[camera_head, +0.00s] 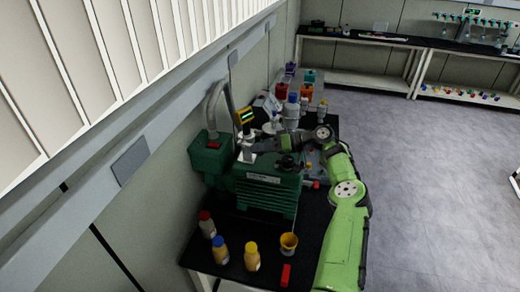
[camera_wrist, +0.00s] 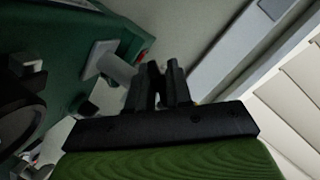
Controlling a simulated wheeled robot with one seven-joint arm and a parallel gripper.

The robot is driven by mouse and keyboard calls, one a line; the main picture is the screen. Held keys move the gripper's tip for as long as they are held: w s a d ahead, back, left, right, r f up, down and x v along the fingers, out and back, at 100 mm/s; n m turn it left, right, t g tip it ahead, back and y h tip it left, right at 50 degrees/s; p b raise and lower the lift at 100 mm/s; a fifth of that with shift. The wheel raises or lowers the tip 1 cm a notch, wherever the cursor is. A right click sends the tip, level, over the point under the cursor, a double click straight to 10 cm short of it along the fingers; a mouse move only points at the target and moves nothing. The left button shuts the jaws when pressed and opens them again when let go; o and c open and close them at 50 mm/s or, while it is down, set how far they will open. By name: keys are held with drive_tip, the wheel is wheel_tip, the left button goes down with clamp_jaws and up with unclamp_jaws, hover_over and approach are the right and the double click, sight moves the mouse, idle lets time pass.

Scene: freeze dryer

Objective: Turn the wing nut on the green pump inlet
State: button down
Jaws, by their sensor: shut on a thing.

------------------------------------------------------------------------

### Prompt
Return every line containing "down".

### Answer for the task
The robot is driven by mouse and keyboard calls, one a line; the main picture is the screen. Held keys move the gripper's tip for as long as they are held: w s a d ahead, back, left, right, r f up, down and x v along the fingers, out and back, at 100 mm/s; n m turn it left, right, t g tip it ahead, back and y h tip it left, right at 50 degrees/s; p b raise and lower the lift at 100 mm/s; a fifth of that with shift. The wheel raises or lowers the tip 1 cm a notch, wherever the cursor is. A right click sends the tip, level, over the point under the cursor, a double click straight to 10 cm short of it along the fingers; a mouse move only points at the target and moves nothing. The left button shuts the jaws when pressed and opens them again when let go; o and c open and close them at 50 mm/s or, while it is down, set how far they will open. By name: keys are held with drive_tip, the wheel is wheel_tip, the left button goes down with clamp_jaws and up with unclamp_jaws, hover_over and approach are the right and the double click, sight moves the mouse, idle lets time pass.
State: button down

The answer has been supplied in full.